When you are in the middle of a story it isn’t a story at all, but only a confusion; a dark roaring, a blindness, a wreckage of shattered glass and splintered wood; like a house in a whirlwind, or else a boat crushed by the icebergs or swept over the rapids, and all aboard powerless to stop it. It’s only afterwards that it becomes anything like a story at all. When you are telling it, to yourself or to someone else. (Alias Grace)

The film is about Sarah Polley’s mother, and — without giving too much away — old family secrets. Polley interviews different family members and friends, and gains a slightly different story from each. This wasn’t surprising to me, after all the research in memory and subjectivity I have undertaken this year. What did surprise me, though, was the different ways people understood story, and the ways in which it should be told. One family member wrote a memoir and wondered about the perspectives of other people. Another interviewee expressed the view that they were the owner of the story and were the only person in the world who could tell it “truthfully”, even though their record of it contradicted everyone else’s.

The way that secrets were uncovered through intensive interviews made me wonder about the nature of storytelling. It’s only afterwards that it becomes anything like a story at all. When you are telling it, to yourself or to someone else. The details of what happened will ultimately be adapted, changed and shaped in the telling of a story — but if we were to refrain from telling it for the sake of preserving the “truth”, then there wouldn’t be a story.

So much to do.

Reworking my draft today. My supervisor is really happy with my creative work (yay) and so now the focus is on the exegetical side of things.

Right now I’m developing strong theoretical introductions to each of my small chapters to best highlight the main idea discussed in each. Here are my titles:

when new beings are made

when there is distance

when this is home

when we don’t know yet

when names aren’t named

when the washing machine is a lion

when it’s the middle of a story

when we can’t forget

I’m incorporating the importance of time in my memoir (and all memoirs), hence the “when” of each title. Still working out how to explain this well in my writing. Back to it now.

So when a reader says, ‘But this isn’t the Ruby I know…’ I can smile, brush them off and declare, ‘No, it isn’t.’

‘It’s about you but it’s not about you at all. How can that be?’
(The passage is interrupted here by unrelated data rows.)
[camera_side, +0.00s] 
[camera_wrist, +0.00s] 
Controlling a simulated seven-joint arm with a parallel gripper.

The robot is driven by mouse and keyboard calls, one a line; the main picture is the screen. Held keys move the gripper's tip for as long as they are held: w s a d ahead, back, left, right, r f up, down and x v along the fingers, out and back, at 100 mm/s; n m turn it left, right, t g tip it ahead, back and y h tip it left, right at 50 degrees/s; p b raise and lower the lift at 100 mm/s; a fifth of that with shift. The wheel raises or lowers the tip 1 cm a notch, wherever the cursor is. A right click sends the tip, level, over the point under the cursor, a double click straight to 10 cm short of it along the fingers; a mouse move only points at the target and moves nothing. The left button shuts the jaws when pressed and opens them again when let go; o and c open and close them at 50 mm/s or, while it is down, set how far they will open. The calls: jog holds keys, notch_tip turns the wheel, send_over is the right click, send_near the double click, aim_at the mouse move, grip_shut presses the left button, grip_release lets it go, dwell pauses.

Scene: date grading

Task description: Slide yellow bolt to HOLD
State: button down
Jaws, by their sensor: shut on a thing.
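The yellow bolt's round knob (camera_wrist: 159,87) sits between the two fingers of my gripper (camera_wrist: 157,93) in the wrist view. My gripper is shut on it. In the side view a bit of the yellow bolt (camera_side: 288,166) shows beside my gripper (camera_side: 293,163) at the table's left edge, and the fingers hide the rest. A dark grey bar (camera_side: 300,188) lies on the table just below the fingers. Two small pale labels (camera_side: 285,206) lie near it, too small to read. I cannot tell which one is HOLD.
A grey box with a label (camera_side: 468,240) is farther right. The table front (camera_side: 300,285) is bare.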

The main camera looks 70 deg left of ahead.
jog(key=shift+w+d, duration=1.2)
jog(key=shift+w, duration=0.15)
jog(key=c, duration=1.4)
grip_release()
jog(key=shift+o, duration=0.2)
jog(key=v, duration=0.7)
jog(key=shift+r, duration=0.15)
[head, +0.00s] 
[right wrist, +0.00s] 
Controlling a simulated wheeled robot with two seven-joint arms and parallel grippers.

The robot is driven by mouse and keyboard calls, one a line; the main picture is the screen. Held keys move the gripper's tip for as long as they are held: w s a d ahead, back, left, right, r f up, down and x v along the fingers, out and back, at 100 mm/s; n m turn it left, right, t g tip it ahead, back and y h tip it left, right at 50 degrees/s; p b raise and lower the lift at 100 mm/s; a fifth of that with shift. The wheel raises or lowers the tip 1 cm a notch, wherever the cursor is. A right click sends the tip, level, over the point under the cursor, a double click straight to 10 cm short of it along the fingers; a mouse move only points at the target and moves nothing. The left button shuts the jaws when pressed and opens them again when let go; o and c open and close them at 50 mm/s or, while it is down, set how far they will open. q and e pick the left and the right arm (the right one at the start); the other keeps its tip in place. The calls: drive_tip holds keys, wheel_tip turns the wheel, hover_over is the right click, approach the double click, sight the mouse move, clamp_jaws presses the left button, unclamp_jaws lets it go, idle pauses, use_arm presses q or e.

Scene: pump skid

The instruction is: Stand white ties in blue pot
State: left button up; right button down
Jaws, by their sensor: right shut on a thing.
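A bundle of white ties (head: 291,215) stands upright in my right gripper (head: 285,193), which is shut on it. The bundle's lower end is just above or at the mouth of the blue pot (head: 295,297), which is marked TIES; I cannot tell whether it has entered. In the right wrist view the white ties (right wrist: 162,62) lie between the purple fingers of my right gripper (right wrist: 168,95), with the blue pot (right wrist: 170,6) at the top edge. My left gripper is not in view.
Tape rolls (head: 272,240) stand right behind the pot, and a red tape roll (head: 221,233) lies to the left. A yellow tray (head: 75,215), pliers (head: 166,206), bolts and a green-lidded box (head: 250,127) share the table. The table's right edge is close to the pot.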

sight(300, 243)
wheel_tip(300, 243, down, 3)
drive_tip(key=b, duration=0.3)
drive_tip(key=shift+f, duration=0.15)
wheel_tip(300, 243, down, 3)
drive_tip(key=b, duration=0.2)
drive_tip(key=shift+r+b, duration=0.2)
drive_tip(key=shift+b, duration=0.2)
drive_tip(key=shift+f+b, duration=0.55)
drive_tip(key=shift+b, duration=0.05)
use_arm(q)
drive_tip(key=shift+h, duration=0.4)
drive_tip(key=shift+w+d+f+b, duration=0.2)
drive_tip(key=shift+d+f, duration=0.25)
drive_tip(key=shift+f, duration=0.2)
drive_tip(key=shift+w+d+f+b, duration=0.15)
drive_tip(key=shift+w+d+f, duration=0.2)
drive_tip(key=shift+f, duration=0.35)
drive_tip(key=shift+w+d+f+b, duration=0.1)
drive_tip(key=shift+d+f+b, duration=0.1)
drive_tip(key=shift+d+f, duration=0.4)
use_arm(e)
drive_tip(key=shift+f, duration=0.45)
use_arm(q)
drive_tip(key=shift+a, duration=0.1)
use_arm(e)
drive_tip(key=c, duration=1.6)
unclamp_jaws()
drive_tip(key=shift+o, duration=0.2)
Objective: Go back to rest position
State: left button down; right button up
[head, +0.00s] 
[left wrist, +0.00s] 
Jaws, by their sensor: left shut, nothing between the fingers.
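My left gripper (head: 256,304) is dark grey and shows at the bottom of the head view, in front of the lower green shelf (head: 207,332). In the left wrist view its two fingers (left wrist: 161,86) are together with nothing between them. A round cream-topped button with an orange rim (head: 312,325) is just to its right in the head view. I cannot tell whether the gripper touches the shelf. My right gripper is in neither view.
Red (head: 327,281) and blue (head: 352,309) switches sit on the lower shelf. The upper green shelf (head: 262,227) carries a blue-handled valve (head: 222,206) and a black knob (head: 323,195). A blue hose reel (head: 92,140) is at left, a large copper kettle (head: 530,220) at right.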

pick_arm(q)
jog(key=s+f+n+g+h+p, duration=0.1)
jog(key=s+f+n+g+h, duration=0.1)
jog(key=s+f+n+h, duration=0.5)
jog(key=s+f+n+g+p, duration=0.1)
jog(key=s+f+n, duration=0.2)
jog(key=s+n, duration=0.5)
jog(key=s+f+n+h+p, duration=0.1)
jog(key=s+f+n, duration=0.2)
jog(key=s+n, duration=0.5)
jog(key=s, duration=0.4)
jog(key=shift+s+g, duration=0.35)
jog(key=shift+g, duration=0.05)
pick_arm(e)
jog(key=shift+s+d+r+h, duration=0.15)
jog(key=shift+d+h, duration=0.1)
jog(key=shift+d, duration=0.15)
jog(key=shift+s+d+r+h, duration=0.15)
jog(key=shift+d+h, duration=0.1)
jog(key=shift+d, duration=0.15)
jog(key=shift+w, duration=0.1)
Today I’ve been re-reading some of my main sources — Shields, Woolf, Clendinnen, Modjeska — in an effort to frame my ideas about memoir and contextualise the questions I’ve raised about my own creative writing. Reading these again now, with extra knowledge now stored in my head, I’m finding more and more ideas that I must have skimmed over when I first read their work last semester. The line above is from Shields, recounting a fiction writer friend’s reaction to his nonfiction work. Shields doesn’t seem to care about this response — that is, he is thoughtful about it, rather than concerned. I’m trying to think about my work in the same way — ethics as not simply ‘what is the wrong thing to write?’ but as more ‘how can I use this writing to answer a question or form a useful purpose?’ So when a reader says, ‘But this isn’t the Ruby I know…’ I can smile, brush them off and declare, ‘No, it isn’t.’
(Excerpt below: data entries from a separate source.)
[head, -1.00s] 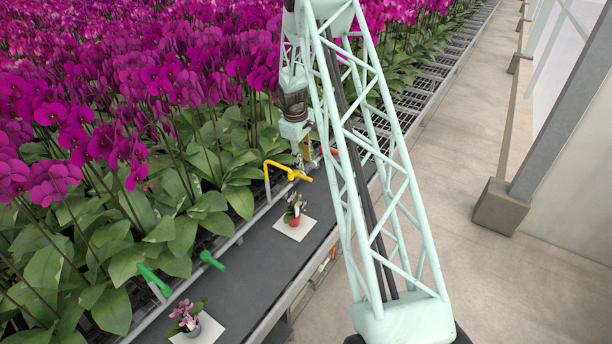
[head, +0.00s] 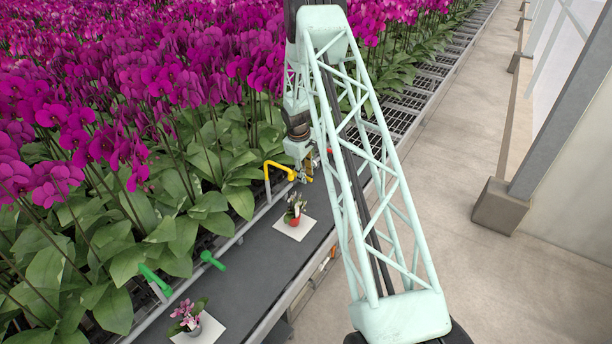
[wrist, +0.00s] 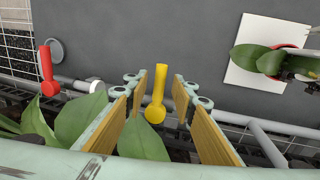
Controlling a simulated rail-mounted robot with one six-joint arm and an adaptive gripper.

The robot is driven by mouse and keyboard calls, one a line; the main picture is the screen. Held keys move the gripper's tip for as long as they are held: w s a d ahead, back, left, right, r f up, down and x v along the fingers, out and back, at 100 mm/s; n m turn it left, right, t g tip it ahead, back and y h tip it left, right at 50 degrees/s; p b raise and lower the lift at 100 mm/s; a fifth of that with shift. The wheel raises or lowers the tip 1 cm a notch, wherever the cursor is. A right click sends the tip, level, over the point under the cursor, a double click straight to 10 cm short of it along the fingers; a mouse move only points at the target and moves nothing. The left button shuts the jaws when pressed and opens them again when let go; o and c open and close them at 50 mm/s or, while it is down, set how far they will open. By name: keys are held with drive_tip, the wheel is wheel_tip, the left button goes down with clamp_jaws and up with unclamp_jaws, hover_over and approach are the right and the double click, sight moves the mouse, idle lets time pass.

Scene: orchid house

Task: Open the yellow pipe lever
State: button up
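The yellow pipe lever (wrist: 158,90) stands between the two fingers of my gripper (wrist: 161,82) in the wrist view. A gap shows on each side of it, so the fingers are open around the lever and not visibly touching it. My gripper (head: 307,170) is at the lever's right end there and hides that end.
A red lever (wrist: 47,72) stands to the left in the wrist view. A potted orchid (head: 295,208) on a white card (head: 293,229) is close by on the dark bench (head: 262,255). Green levers (head: 211,260) are nearer. Dense orchids (head: 150,110) fill the left side.

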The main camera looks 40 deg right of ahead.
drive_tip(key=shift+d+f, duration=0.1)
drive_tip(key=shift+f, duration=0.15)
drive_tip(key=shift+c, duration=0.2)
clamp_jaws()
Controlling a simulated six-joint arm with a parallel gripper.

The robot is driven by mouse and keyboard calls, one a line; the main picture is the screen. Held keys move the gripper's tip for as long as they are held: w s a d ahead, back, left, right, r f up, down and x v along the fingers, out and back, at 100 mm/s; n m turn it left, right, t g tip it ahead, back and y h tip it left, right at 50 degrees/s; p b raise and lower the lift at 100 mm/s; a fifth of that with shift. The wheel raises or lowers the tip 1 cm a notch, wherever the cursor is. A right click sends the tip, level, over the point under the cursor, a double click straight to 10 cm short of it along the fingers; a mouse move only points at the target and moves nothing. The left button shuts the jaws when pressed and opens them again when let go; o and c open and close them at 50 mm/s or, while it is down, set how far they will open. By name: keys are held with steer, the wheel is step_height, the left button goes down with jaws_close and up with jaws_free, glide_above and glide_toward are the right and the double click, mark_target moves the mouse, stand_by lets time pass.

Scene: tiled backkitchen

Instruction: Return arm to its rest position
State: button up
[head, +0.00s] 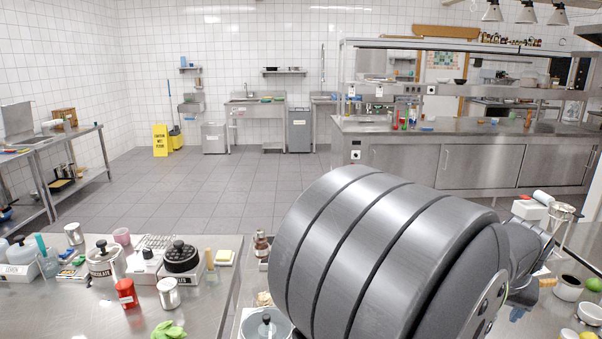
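My arm fills the lower right of the head view, with a large grey ribbed link (375,255) close to the camera. A darker grey part of my arm (522,262) reaches beyond it to the right, over the right-hand counter. My gripper's fingers cannot be made out in this view. My arm hides the middle of the near area and part of the right counter.
A steel table (75,305) at left holds a chocolate canister (106,262), a red shaker (126,293) and a green cloth (168,330). The right counter holds a green fruit (593,284) and a metal canister (562,215).

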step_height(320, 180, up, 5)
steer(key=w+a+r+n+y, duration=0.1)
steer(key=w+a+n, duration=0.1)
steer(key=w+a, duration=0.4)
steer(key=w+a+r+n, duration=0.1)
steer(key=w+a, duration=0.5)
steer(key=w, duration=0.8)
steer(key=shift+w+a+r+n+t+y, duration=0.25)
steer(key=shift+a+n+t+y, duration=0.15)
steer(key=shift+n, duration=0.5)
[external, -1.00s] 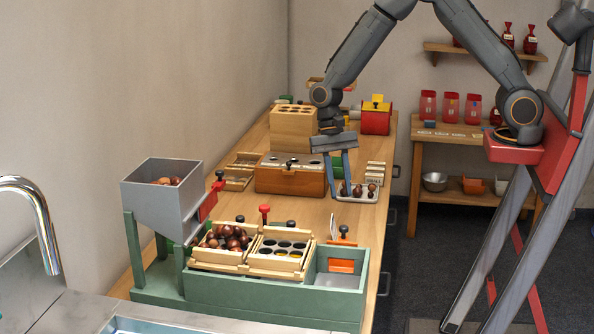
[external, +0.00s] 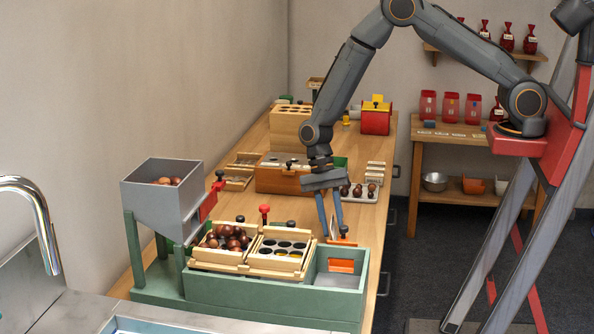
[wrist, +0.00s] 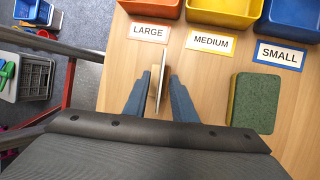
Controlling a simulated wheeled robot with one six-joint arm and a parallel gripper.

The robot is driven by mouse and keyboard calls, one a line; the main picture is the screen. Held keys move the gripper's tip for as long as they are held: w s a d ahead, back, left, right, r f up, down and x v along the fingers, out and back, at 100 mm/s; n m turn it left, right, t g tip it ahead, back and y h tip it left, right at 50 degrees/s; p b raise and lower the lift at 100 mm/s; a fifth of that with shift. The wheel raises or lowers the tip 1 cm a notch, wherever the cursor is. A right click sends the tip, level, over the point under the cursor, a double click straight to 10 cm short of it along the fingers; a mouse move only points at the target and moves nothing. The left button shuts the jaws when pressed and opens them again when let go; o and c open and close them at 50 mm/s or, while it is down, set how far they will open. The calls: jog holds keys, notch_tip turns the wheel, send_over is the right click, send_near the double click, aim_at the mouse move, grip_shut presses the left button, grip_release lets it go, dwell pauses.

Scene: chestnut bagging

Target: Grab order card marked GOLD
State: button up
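In the wrist view a thin upright card (wrist: 157,82) shows edge-on, so any marking on its face cannot be read. My gripper (wrist: 158,88) has its two blue fingers apart, one on each side of the card, and does not look closed on it. In the external view my gripper (external: 331,228) points down by the right rear corner of the green trough, fingers apart. The card is not clearly visible there.
The wrist view shows labels LARGE (wrist: 149,32), MEDIUM (wrist: 211,43) and SMALL (wrist: 279,55) before red, yellow and blue bins, and a green sponge (wrist: 254,103). In the external view, a green trough (external: 270,297) and a tray of chestnuts (external: 358,197) are close by.

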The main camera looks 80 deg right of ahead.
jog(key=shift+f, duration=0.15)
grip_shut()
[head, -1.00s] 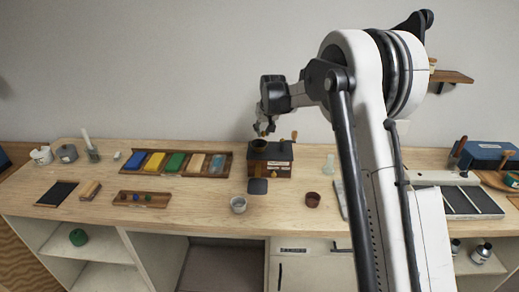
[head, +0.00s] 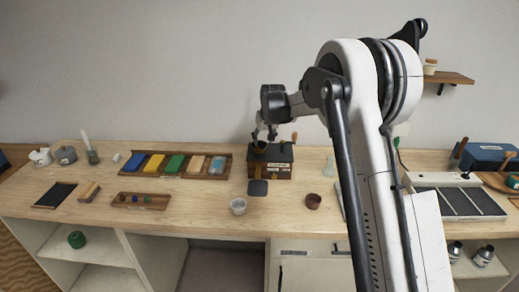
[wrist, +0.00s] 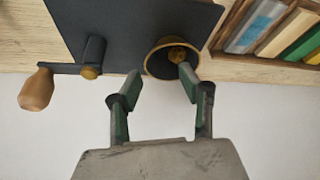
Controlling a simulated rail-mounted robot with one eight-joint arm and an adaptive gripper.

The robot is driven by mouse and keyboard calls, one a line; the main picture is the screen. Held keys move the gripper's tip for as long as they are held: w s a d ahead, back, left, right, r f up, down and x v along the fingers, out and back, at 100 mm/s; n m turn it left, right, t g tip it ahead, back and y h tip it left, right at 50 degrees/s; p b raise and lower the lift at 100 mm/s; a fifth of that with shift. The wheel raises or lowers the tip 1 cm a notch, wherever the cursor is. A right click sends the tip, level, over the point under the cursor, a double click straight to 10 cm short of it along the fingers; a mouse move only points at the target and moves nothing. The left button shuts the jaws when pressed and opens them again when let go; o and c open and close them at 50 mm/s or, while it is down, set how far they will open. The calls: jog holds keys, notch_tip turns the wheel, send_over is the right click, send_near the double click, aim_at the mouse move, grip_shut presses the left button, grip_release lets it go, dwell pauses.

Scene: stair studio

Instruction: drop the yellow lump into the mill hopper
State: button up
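The mill is a dark box with a wooden front (head: 270,168) and a crank with a wooden knob (wrist: 37,90). Its round brass-rimmed hopper (wrist: 156,68) opens upward on the dark top, and it also shows in the head view (head: 258,149). A small ochre-yellow lump (wrist: 177,54) shows inside the hopper, partly behind one fingertip. My gripper (wrist: 161,77) is open and holds nothing. In the head view my gripper (head: 264,134) is just above the hopper; one fingertip overlaps the hopper rim in the wrist view, and I cannot tell whether they touch.
A wooden tray of coloured blocks (head: 137,172) lies left of the mill. A white cup (head: 238,206) and a brown cup (head: 313,201) stand in front. A small tray with coloured lumps (head: 120,200) lies at left. A glass flask (head: 329,168) stands right of the mill.

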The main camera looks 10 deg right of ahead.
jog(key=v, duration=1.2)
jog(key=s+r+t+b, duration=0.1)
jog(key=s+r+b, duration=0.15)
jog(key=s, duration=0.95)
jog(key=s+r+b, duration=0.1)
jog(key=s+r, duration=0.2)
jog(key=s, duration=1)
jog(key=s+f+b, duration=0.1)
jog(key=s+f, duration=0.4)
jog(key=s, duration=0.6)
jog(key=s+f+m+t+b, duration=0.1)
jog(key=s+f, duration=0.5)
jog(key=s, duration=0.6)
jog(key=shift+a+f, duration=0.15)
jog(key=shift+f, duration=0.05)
On a side note, I’m finding this blog difficult to maintain at the moment. I think this is because I’m gradually moving from a reading/writing stage to an editing stage, and so my thoughts are moving around in circles, overlapping material I’ve discussed before — whereas a blog should move forwards in some way, no? At the moment, I’m thinking (and thus this blog is written) like this:

photo

 

One-week hiatus.

I took a week’s hiatus from my blog. The main reason for this is that I sent myself a very big deadline for yesterday — to write the eight middle chapters of my exegesis. Our full draft isn’t due until next Friday, but I wanted to set myself this extra deadline so I get some sleep next Thursday night. Also, I’ve gathered (through trying to write about my creative work) that I only discover what I’m trying to say through writing about it — so now I can use extra editing time to sharpen those points and link them into a stronger argument. I met today with Francesca, and we talked about what will need to go into my introduction and conclusion to frame the chapters. What is really coming out in my work are different ideas about time — momentum and rhythms of time, the passing of years and the loss of time. I’ve titled each of my exegetical chapters to begin with ‘when…’ because these all talk about time and refer to characters set in different times. Each ‘when’ refers to a different period.
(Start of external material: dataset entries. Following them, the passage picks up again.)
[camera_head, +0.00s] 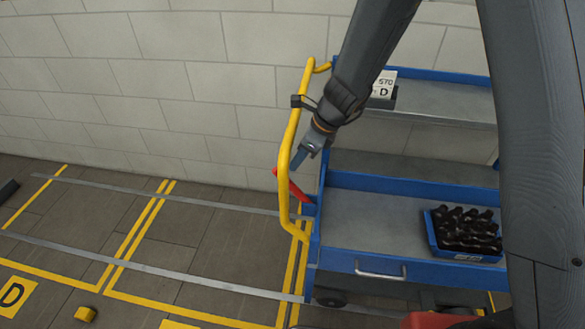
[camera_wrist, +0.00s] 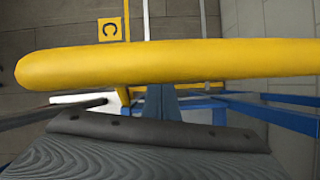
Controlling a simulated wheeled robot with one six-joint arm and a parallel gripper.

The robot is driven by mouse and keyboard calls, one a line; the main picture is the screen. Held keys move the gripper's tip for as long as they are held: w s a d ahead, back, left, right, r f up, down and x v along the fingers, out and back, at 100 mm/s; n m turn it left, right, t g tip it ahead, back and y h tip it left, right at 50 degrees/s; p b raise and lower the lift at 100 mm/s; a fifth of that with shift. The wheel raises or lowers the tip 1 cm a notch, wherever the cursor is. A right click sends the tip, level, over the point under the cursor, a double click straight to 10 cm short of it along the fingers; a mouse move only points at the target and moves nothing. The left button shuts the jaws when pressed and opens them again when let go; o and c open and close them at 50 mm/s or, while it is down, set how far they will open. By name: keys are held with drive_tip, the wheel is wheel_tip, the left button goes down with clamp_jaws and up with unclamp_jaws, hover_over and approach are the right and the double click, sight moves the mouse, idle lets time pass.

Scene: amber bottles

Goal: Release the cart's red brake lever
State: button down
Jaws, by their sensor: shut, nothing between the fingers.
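The red brake lever (camera_head: 293,186) is at the left end of the blue cart (camera_head: 345,262), beside the yellow push handle (camera_head: 287,150). Its upper end reaches up and left behind the handle; its lower end meets the cart frame. My gripper (camera_head: 297,163) is shut and empty, pointing down just above the lever, close to the handle. I cannot tell whether it touches the lever. In the wrist view the yellow handle (camera_wrist: 170,65) crosses the whole middle, and the shut finger tips (camera_wrist: 161,100) show just below it. The lever does not show there.
A blue bin (camera_head: 438,245) of dark bottles sits on the cart's lower tray. A small dark block (camera_head: 296,101) is on the handle. A wall stands behind; the floor at left is mostly clear.

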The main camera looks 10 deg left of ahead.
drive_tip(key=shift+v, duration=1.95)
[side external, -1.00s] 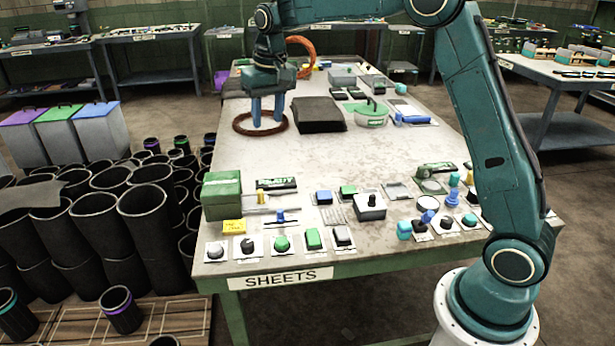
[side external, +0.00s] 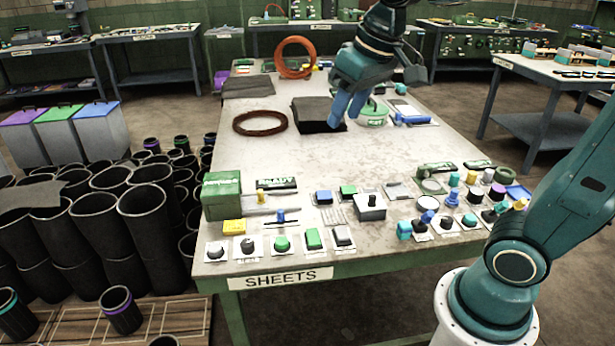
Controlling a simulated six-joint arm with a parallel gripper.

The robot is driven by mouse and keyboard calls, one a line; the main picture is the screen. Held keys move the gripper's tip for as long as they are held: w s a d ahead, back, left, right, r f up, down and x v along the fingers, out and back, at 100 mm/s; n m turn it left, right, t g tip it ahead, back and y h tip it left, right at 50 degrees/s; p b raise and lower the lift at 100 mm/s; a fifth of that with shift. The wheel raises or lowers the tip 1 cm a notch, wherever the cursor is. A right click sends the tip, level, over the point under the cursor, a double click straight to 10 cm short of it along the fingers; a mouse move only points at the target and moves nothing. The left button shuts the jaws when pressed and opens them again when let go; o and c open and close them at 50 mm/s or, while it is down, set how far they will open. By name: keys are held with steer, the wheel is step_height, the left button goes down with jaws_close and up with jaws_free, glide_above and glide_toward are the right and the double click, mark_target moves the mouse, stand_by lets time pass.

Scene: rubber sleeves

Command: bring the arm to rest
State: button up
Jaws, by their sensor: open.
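My gripper (side external: 340,124) has two blue fingers and is in the air above the table, in front of the dark folded sheets and the green-lidded round tub. It is tilted, fingers pointing down and left, and nothing shows between them. The fingers overlap in this view, so the gap between them is hard to see. The table (side external: 250,281) is pale-topped with a green frame and a label reading SHEETS. A dark brown ring (side external: 260,123) lies flat on it, left of my gripper and apart from it.
Dark folded sheets (side external: 308,112) and a green-lidded tub (side external: 375,112) are behind my gripper. An orange ring (side external: 294,58) stands upright at the back. Switches, knobs and a green box (side external: 221,196) fill the front edge. Black sleeves (side external: 100,213) crowd the floor at left. The table's middle is clear.

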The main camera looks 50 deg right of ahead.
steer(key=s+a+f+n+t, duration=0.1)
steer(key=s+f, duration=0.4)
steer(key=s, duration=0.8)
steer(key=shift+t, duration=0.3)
My nine creative chapters have all been published here. The publication of the final three was anticlimactic — a steady, gentle flow of readers, according to my stats page. A minor critique from Tom, who is offended that he only appears in one piece and is asleep in said piece. A blog follow from someone in Oman, too late. There will be one more piece to the memoir, a small one, which I am still composing. I haven’t yet decided if I will publish it online too.

On not publishing memoirs.

Today I read this excerpt from Emily DePrang on her decision not to publish a memoir she’d written, even after being offered a contract. I found it here on the Brevity blog.

What stopped me was that a memoir’s quality correlates to its honesty, and my book deal would be built on a kind of lie. I would only be pretending to be at peace with my past and ready to share its lessons with the world. I’d only be acting like I thought it was okay to dish my ex’s dirt. I’d seem brave, but it would be kamikaze courage, not an earned, owned courage, not one that endures. It occurred to me that writing a memoir should be like posing nude in front of an art class for three hours, not like flashing a camera after a few tequila shots.

Here‘s another paper about not writing a memoir about someone intimate to the writer. Willa McDonald concludes that there are decisions to be made — risks to be considered. Where do responsibilities lie?

In my own work, I wonder where my responsibilities lie?